I like Laura Lippman's work so much that I bought her latest and very recent book Life Sentences in hard cover. Though I have read, in a manner of speaking, many of her books, this is the only one I own. In fact, it's the only one I've ever held in my hands, whose spine I've cracked open.
I have been in the habit, over the last several years, of listening to novels. The 8- to 9-hour workday is prime recreational reading real estate. my work, being the work of words, allowed me to collapse my professional and personal lives. not always effectively, perhaps, but in any case, the practice allowed me the great treasure of Tess Monaghan and Laura Lippman's Baltimore, which is simultaneously Baltimore as I see and love it, and as I wish I really understood it, experientially. After first coming here 10 years ago and realizing that no place else had ever felt like home like this feels like home, I see that I still intuit this town more than anything else.
Lippman's narratives bear out my intuition--her love for this city, cloaked in fiction and literary personae, is apparent. And I find that as irresistable as her generous prose. Her craft is evident in the effortless way the text spirits me along. The lynchpins and hinges are so effective that you take them for granted without having to be preoccupied with any obvious, self-conscious hand-tipping about them mucking up a perfectly good story.

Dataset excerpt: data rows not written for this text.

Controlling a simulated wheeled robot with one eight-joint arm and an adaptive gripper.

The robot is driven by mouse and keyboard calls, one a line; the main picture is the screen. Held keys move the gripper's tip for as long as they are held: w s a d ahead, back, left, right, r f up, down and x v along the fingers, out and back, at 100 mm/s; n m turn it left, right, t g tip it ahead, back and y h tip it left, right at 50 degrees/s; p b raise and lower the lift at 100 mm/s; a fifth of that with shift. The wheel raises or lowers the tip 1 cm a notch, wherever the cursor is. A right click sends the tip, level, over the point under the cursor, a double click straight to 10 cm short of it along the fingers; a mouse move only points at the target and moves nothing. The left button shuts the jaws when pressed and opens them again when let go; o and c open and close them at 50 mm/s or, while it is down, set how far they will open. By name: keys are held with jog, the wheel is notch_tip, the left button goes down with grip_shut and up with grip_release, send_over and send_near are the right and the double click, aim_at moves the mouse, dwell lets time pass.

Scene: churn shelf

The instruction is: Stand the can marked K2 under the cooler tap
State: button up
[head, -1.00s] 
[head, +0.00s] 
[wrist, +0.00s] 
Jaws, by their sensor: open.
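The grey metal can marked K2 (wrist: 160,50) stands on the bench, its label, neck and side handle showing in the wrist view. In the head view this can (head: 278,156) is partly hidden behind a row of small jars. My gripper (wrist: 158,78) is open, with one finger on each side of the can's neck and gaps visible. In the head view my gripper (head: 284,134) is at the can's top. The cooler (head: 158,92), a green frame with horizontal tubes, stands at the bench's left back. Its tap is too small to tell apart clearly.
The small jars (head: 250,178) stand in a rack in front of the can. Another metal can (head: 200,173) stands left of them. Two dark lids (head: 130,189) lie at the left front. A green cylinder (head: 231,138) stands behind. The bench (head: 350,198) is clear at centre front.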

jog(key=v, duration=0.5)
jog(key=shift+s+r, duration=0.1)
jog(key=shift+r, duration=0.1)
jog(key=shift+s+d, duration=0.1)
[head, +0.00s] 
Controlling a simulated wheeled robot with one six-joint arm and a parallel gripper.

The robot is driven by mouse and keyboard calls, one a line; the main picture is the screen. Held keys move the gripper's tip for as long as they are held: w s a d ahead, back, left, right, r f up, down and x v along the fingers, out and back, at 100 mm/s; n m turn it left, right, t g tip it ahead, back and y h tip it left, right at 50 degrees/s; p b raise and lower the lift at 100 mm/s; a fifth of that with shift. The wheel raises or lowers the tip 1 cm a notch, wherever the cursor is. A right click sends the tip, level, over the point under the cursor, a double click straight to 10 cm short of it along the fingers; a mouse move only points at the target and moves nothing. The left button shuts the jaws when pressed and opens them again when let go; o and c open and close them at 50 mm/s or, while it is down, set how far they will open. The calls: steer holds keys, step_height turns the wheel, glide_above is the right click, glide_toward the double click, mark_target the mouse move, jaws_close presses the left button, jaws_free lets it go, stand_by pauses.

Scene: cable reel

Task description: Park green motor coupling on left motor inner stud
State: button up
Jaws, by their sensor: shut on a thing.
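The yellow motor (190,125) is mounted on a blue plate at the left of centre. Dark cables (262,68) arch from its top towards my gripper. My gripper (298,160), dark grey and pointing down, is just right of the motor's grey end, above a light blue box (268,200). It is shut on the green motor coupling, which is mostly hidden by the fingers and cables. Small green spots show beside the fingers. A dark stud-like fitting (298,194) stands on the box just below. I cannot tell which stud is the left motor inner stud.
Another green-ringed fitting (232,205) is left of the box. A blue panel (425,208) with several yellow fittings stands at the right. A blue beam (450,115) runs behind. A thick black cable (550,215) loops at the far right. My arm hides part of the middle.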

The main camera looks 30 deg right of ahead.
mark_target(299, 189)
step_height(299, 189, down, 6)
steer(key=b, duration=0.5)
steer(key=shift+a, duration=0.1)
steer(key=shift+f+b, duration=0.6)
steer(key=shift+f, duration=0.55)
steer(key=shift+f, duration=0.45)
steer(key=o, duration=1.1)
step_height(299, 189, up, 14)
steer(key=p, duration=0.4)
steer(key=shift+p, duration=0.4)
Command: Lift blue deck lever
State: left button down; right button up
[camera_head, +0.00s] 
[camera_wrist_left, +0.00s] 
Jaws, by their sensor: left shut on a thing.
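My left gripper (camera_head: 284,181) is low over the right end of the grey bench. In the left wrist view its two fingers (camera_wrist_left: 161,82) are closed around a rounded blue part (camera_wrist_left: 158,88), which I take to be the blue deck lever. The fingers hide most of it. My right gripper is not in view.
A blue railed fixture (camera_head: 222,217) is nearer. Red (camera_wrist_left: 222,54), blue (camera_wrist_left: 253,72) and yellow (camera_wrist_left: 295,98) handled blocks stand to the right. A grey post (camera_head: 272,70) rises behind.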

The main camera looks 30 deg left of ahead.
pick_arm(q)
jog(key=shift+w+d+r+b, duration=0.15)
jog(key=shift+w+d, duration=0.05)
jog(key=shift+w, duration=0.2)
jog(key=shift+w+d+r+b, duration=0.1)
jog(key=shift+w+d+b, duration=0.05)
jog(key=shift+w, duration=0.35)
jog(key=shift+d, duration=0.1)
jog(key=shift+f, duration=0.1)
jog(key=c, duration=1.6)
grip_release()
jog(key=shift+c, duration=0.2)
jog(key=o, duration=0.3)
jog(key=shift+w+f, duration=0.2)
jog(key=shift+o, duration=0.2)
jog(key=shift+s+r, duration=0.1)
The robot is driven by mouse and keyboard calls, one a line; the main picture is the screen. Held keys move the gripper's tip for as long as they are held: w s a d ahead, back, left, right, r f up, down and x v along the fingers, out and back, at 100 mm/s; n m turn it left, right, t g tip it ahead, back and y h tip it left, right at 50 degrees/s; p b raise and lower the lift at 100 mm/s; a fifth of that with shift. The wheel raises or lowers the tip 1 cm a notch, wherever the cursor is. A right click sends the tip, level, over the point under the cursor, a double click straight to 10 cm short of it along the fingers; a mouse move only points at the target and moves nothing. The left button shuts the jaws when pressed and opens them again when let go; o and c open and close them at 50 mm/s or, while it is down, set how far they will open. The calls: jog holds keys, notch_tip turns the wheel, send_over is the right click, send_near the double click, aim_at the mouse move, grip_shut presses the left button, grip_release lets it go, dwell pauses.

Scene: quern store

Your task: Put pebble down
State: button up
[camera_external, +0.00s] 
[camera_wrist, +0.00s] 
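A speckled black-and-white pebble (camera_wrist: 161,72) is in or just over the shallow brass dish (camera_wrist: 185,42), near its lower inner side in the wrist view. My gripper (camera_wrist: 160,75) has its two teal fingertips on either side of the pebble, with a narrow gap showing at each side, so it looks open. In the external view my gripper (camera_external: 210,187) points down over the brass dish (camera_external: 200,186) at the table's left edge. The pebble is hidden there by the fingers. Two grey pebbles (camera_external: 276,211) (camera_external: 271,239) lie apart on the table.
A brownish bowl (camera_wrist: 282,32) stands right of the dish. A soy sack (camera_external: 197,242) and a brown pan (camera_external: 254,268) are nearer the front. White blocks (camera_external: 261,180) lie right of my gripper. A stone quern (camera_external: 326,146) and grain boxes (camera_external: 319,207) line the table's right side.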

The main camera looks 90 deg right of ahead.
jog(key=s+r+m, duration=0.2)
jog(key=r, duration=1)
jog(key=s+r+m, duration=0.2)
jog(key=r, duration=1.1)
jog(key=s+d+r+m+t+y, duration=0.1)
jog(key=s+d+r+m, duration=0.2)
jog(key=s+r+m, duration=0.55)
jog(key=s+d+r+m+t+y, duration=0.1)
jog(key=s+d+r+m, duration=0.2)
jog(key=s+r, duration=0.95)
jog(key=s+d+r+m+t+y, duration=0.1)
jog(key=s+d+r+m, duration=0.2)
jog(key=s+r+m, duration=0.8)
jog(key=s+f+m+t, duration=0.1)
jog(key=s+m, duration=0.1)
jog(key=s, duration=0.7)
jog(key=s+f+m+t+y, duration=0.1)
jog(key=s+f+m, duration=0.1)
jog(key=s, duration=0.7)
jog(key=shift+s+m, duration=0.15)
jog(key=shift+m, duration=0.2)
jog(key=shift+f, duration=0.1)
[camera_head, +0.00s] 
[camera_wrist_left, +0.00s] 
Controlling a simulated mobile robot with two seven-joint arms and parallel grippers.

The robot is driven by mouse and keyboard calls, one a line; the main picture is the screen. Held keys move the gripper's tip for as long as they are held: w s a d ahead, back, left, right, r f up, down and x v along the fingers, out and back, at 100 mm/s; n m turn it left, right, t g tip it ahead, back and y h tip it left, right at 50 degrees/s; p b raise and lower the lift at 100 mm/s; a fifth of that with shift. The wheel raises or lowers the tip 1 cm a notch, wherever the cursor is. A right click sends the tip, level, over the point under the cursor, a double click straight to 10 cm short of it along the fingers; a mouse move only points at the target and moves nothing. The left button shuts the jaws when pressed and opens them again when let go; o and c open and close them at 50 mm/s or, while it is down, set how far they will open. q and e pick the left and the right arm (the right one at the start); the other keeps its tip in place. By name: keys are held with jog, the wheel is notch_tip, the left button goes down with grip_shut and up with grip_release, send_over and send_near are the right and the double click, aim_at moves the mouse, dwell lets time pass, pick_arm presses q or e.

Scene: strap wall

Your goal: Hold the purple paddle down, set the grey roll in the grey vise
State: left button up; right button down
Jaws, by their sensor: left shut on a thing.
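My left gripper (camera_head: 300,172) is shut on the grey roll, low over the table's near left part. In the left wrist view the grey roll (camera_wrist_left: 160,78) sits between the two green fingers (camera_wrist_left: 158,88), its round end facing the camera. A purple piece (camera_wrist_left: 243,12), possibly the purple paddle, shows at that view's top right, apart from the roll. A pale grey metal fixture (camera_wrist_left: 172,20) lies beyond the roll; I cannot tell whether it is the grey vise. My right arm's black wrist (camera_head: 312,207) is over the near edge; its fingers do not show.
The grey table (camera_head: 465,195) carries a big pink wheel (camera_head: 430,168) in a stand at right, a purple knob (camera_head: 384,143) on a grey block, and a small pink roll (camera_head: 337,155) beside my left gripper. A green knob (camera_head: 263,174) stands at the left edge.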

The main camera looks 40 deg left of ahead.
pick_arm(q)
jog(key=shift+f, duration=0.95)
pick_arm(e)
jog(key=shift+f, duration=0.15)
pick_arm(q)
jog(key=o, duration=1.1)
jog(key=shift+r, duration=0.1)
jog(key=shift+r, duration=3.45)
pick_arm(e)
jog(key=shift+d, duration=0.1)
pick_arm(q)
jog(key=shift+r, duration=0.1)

Life Sentences takes on the much-discussed issue of memoir--and the lines it crosses intentionally and unintentionally, the fallibility of memory. That resonates in her protagonist's name. Cassandra Fallows--a would-be prophetess mining her own life for truth.
The novel is remarkable, in my estimation, for taking on another issue that's seething beneath the surface again--the ongoing tension between white and black women's narratives--and how they often undermine each other, intentionally and unintentionally. It's one of her stand alone narratives, as the unparalleled What the Dead Know is. That book haunted me for weeks. I do not know of its contemporary equivalent when it comes to characterization or air-tight plot construction.
Now I'm waiting for the treatise on the often-misunderstood Gloria Bustamante. Life Sentences sets her up nicely for her own full-length feature. How about it, Laura?